La última noche de C., antes de la pregunta en verano, directa y mirándome a los ojos, creía, como tú, que sería la última. La última de los tres, la última. Y me guardé su carta. Puse en el sobre una hoja en blanco, igual que había hecho con sus hermanos. Cuando me acosté la oí entrar en mi cuarto. Se tumbó a mi lado. Tengo miedo, me dijo. La abracé muy fuerte. La noté tan pequeña y tan mayor a sus diez años. Fué la mejor noche sin dormir que he pasado.

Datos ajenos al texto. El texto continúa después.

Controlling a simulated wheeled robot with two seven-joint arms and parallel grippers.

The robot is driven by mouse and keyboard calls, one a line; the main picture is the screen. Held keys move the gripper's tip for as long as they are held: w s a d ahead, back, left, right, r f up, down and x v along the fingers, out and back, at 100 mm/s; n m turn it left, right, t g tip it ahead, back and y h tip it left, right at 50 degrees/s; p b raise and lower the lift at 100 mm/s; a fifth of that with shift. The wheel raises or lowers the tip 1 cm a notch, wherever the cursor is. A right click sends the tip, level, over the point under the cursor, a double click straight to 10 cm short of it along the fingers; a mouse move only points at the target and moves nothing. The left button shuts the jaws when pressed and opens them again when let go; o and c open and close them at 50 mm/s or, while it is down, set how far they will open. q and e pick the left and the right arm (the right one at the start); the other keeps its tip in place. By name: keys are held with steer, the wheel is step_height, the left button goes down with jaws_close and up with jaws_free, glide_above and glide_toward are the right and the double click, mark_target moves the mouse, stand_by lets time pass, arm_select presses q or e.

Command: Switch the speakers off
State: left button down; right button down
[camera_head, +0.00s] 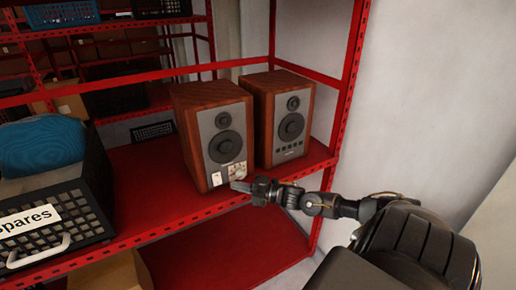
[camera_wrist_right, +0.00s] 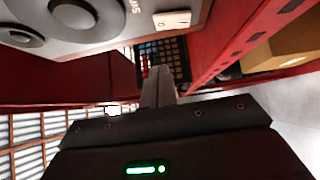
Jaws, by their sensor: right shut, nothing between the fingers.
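Two wooden speakers with grey fronts stand side by side on a red shelf. The left speaker (camera_head: 225,137) has two dark cones, a small white switch plate (camera_head: 217,179) low on its front and a pale dial panel beside it. The right speaker (camera_head: 291,118) has a row of small dark squares below its cones. My right gripper (camera_head: 240,186) is shut and empty, just in front of the left speaker's lower right corner; contact cannot be told. In the right wrist view, the shut fingers (camera_wrist_right: 157,85) point toward the shelf, and the white plate (camera_wrist_right: 172,19) shows above them. My left gripper is out of view.
A dark crate (camera_head: 50,220) labelled "Spares", holding a blue rounded thing (camera_head: 40,144), stands left on the red shelf (camera_head: 150,205). A red upright (camera_head: 346,85) rises right of the speakers. A cardboard box (camera_head: 110,272) sits below. Bare shelf lies between crate and speakers.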

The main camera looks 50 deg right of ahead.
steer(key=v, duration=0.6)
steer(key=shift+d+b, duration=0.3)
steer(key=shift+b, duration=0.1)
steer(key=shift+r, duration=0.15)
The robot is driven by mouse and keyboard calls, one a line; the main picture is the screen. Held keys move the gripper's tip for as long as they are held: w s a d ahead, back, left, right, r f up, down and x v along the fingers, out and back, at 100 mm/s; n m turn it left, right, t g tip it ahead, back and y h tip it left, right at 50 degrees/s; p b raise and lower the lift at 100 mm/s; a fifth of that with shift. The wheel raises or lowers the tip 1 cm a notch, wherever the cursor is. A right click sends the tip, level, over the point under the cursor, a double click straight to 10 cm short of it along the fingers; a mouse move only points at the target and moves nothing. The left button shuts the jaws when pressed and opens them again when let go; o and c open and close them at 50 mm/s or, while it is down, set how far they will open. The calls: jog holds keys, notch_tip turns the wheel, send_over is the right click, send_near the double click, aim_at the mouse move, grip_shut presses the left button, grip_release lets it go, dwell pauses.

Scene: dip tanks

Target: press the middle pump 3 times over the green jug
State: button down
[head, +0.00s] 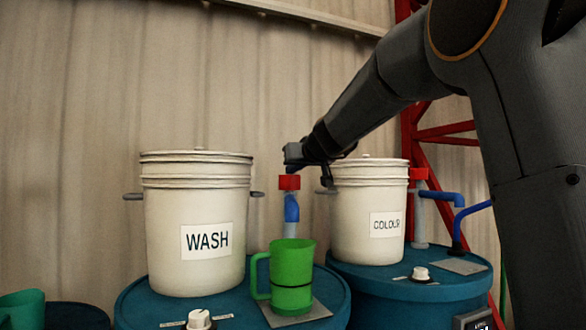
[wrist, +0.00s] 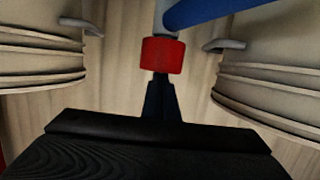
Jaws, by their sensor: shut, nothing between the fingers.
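A pump with a red cap (head: 289,182) and a blue spout (head: 291,208) stands between the WASH and COLOUR buckets. The green jug (head: 292,268) stands upright on a grey plate in front of this pump, below its spout, with its handle to the left. My gripper (head: 291,168) is just above the red cap, fingers pointing down. In the wrist view my shut, empty fingers (wrist: 160,82) reach to the edge of the red cap (wrist: 162,55). I cannot tell whether they touch it. The inside of the jug is hidden.
The WASH bucket (head: 196,215) is left of the pump and the COLOUR bucket (head: 366,220) right, both on blue drums. Another red-capped pump (head: 418,175) with a blue pipe stands at the right. A green vessel (head: 22,309) shows at lower left.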

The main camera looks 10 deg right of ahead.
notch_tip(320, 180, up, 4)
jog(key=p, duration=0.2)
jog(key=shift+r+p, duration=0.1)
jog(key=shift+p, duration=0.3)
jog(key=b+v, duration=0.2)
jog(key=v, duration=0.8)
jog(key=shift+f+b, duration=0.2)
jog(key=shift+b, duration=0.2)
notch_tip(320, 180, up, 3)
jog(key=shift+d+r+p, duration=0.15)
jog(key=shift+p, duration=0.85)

Cuando veo a Melchor a lo lejos, grito y grito para que me oiga. Les da mucha vergüenza, pero no me importa. Melchoooooor, Melchooooor... Y cuando pasa, Blimunda, siempre me mira. Y lloro. Esta noche es cuando de verdad recuperamos la inocencia. Aunque la hayamos perdido. No se acaba la Magia. Ni la comida para los camellos, ni las copas para Melchor y Gaspar, que aquí Baltasar sólo toma leche. Cada año nos escriben una carta que no leemos hasta después de comer. Ese día comemos muy tarde, el menú es lento y nos gusta.
No hay edad para creer, o para empezar a hacerlo. Si me hago vieja, es muy probable, seguiré escribiendo una carta en la que no pediré salud, aunque tal vez no la tenga, sino una colonia, por ejemplo. Y si estoy sola, envolveré el paquete y lo esconderé debajo de un almohadón. Melchor siempre me ha dado motivos, no pienso fallarle.
Cada año les espero. Siempre vienen. Lo único que hago es dejar la ventana abierta.